Task description: Return the lines below that carry the word "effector".

Records to use:
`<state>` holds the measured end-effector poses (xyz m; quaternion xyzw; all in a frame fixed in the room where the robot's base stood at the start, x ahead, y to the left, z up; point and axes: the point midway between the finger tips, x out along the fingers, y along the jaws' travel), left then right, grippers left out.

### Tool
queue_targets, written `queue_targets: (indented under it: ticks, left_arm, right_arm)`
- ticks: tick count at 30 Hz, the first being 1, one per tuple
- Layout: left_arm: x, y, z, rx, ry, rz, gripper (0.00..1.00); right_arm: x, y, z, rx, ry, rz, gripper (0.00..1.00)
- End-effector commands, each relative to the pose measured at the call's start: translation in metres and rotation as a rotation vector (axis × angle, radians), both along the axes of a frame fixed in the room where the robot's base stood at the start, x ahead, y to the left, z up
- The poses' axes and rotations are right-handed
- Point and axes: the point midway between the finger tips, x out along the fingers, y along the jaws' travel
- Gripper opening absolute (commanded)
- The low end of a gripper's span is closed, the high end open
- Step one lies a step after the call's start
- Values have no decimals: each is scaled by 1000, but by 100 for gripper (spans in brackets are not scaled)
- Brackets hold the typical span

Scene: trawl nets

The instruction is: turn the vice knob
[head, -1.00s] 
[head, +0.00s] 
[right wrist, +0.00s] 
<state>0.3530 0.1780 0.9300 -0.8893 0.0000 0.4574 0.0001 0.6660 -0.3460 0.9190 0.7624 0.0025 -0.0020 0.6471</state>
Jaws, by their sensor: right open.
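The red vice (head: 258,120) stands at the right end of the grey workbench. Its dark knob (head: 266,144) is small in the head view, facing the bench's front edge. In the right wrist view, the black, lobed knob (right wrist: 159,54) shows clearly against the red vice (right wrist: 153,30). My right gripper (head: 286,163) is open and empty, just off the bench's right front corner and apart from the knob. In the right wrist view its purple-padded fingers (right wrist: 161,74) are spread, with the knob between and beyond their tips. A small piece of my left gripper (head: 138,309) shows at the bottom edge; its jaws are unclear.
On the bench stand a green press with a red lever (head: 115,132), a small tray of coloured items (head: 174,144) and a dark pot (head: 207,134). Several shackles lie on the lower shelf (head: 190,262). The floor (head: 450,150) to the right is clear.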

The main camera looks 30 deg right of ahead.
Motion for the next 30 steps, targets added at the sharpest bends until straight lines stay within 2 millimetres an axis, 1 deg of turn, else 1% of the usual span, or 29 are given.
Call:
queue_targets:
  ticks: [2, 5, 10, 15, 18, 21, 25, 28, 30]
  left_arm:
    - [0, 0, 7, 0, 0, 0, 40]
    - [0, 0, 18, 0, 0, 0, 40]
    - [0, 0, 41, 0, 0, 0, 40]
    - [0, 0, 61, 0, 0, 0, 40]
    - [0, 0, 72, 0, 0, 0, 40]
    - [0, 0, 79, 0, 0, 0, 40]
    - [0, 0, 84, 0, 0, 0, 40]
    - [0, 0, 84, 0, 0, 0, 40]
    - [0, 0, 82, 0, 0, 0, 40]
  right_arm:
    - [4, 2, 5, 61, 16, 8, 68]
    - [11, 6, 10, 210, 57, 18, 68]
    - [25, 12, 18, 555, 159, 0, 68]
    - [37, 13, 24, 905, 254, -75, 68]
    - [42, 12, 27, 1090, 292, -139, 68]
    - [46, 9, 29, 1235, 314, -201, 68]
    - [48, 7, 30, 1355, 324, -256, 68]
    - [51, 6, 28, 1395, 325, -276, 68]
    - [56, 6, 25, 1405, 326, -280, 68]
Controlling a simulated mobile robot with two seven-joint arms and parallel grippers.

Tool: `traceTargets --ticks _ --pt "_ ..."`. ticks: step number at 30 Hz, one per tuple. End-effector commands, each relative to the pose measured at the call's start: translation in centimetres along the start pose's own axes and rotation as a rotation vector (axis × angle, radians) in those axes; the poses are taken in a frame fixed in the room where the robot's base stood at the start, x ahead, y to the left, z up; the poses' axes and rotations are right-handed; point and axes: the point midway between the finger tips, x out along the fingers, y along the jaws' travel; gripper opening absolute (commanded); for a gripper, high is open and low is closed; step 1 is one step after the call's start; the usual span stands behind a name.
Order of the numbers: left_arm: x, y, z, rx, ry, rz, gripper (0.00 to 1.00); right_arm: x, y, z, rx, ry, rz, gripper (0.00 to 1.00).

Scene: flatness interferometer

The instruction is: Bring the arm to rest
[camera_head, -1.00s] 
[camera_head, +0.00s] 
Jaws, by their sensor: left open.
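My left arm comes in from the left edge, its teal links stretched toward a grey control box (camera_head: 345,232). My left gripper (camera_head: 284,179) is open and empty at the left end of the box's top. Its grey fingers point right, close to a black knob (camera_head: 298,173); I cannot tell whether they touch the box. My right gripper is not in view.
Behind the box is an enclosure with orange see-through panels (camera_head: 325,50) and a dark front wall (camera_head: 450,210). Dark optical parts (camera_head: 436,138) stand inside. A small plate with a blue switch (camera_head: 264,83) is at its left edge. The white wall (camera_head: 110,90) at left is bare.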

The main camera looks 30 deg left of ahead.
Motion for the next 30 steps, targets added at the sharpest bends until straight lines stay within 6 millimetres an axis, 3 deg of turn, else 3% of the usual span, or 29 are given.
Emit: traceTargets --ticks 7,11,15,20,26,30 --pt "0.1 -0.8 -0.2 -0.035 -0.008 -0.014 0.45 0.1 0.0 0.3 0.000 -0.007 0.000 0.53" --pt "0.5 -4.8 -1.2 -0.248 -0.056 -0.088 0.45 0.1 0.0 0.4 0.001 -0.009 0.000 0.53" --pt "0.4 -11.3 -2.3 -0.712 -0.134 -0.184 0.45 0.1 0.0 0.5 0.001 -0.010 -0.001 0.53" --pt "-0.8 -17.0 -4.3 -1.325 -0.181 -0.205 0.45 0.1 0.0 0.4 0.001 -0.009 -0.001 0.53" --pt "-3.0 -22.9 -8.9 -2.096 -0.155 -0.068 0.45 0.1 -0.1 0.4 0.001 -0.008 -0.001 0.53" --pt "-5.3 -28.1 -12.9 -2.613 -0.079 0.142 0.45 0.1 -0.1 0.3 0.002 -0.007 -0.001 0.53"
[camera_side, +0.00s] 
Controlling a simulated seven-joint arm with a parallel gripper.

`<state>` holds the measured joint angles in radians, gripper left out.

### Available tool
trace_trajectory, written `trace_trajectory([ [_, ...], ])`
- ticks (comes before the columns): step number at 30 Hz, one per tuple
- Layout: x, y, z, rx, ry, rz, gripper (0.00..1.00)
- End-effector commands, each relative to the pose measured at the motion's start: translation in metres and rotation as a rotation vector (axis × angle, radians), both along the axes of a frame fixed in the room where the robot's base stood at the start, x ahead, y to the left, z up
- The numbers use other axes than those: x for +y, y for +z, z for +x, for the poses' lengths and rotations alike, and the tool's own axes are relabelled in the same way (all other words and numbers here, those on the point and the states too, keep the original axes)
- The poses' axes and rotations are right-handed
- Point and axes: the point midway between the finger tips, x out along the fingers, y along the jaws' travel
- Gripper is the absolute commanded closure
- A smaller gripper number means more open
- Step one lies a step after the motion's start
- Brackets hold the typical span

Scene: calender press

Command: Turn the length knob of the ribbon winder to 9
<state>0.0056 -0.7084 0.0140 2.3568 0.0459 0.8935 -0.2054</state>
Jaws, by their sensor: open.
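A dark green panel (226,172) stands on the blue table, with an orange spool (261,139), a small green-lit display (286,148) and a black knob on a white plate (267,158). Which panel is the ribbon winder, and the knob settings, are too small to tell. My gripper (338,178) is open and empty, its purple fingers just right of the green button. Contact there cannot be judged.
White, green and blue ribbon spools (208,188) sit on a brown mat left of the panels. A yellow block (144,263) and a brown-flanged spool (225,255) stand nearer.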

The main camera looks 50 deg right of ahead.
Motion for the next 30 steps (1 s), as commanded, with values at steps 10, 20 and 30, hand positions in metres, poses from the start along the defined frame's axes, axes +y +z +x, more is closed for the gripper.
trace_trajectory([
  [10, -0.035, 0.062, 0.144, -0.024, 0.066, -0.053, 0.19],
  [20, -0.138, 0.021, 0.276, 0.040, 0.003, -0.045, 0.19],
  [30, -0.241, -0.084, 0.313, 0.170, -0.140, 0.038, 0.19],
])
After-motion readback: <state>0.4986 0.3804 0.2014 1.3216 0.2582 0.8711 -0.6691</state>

The result:
`<state>` holds the measured end-effector poses (xyz m; quaternion xyzw; all in a frame fixed in the room where the robot's base stood at the start, x ahead, y to the left, z up; point and axes: the point midway between the finger tips, x out along the fingers, y along the jaws' travel), left then right, grippers left out.
- End-effector commands, each relative to the pose measured at the call's start: translation in metres and rotation as a rotation vector (axis × angle, radians), both along the axes of a frame fixed in the room where the robot's base stood at the start, x ahead, y to the left, z up
Tool: `traceTargets --ticks _ --pt "_ ..."`. ticks: step number at 30 Hz, one per tuple. End-effector commands, each relative to the pose measured at the call's start: translation in centimetres along the start pose's own axes and rotation as a rotation vector (axis × angle, radians) in those axes; the poses are taken in a frame fixed in the room where the robot's base stood at the start, x ahead, y to the left, z up; the poses' axes and rotations are right-handed; point and axes: the point midway between the finger tips, x out along the fingers, y along the jaws' travel; gripper opening absolute (commanded); for a gripper, high is open and low is closed; step 1 is one step after the call's start; the usual span stands behind a name.
- End-effector commands, each relative to the pose measured at the motion's start: translation in metres and rotation as a rotation vector (axis × angle, radians), both along the axes of a frame fixed in the room where the robot's base stood at the start, x ahead, y to the left, z up

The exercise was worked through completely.